### DESCRIPTION OF THE TASK
Please find all lines in the data that hold the string "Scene" and copy them.

-------------------------

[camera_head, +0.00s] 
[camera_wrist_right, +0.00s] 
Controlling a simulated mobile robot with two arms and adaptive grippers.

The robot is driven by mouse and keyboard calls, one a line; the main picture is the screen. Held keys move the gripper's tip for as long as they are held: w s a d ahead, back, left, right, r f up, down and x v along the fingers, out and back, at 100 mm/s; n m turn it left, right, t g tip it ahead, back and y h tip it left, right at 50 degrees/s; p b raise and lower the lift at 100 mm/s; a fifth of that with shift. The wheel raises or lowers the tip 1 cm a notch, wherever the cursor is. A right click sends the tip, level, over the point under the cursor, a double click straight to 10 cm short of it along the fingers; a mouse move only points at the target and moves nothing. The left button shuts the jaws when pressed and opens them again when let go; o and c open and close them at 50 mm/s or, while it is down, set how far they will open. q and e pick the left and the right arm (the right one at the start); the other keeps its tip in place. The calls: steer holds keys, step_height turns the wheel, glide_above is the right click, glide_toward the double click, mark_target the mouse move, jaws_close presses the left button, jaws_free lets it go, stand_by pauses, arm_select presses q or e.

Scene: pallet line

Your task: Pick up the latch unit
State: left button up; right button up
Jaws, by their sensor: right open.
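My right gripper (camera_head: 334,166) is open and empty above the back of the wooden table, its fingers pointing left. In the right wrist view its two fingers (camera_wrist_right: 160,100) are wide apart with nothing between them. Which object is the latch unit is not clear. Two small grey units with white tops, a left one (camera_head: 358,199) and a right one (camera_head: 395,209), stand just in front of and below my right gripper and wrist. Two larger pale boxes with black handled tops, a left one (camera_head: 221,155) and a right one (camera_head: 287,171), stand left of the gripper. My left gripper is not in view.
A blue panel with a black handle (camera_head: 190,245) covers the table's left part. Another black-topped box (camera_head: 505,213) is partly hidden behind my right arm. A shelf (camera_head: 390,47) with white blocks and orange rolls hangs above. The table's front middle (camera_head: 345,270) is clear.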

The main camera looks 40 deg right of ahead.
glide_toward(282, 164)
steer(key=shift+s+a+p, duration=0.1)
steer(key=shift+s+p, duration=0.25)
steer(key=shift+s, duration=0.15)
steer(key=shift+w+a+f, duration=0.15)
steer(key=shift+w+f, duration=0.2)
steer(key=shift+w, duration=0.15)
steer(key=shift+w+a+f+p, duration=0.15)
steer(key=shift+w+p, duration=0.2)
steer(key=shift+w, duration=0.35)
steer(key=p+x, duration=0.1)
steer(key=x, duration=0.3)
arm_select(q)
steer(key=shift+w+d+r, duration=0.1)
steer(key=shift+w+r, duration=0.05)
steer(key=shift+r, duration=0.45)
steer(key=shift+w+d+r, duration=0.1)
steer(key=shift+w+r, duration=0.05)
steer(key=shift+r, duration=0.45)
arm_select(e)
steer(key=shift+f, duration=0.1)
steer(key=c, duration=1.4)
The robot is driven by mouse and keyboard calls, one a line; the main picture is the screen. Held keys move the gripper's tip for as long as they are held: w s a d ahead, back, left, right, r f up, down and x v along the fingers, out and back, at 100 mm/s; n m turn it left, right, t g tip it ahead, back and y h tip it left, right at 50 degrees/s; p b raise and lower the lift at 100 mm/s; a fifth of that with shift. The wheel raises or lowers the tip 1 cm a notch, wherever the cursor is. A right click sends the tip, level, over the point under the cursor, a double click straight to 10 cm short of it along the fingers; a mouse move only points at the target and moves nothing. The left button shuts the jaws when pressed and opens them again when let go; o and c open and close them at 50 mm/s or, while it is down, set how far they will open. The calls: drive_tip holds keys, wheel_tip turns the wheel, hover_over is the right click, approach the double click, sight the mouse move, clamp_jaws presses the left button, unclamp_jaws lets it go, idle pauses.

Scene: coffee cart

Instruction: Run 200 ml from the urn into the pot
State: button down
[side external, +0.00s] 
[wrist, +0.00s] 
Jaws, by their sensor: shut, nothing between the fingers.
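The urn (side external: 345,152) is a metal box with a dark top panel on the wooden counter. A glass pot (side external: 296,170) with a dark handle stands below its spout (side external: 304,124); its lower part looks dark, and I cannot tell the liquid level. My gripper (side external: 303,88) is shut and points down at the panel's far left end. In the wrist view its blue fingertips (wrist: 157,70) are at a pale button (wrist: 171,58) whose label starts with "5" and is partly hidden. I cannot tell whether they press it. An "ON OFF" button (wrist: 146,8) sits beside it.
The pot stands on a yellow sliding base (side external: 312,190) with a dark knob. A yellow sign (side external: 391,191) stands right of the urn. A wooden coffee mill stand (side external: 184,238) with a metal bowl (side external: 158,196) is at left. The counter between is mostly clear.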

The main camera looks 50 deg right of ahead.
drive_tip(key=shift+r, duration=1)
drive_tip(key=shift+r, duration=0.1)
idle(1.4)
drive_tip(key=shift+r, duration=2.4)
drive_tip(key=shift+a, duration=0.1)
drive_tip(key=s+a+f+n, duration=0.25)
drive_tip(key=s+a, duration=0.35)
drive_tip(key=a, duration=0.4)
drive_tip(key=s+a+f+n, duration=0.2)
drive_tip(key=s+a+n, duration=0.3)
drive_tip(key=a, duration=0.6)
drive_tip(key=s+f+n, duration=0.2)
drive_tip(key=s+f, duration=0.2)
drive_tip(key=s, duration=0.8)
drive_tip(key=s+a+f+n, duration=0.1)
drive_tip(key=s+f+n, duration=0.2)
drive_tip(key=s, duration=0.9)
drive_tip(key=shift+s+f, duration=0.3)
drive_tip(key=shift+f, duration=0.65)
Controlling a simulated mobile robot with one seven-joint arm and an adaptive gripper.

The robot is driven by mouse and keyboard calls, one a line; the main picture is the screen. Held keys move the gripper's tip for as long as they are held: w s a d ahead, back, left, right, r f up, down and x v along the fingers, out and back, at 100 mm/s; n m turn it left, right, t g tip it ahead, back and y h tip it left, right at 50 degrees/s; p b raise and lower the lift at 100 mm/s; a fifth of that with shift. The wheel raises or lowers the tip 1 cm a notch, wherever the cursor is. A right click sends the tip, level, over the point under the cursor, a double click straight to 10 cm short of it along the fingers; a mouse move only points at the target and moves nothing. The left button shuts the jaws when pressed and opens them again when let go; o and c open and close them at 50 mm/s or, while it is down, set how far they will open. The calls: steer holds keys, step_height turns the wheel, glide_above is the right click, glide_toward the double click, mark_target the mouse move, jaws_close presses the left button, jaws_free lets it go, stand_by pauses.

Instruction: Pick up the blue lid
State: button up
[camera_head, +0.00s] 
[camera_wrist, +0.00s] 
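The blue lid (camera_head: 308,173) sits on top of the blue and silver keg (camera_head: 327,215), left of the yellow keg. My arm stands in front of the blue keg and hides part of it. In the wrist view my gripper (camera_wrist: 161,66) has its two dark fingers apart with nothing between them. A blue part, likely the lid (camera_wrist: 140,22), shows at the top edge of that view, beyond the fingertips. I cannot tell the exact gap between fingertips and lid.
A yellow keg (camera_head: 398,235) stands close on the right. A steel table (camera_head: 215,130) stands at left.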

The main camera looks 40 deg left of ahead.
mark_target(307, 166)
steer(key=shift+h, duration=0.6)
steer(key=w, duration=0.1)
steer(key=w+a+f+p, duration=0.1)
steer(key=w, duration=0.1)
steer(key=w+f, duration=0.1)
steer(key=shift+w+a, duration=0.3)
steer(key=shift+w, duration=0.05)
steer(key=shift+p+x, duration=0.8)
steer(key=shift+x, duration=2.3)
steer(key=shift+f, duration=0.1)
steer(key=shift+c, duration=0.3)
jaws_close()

-------------------------

### RESPONSE TO THE EXERCISE
Scene: pallet line
Scene: coffee cart

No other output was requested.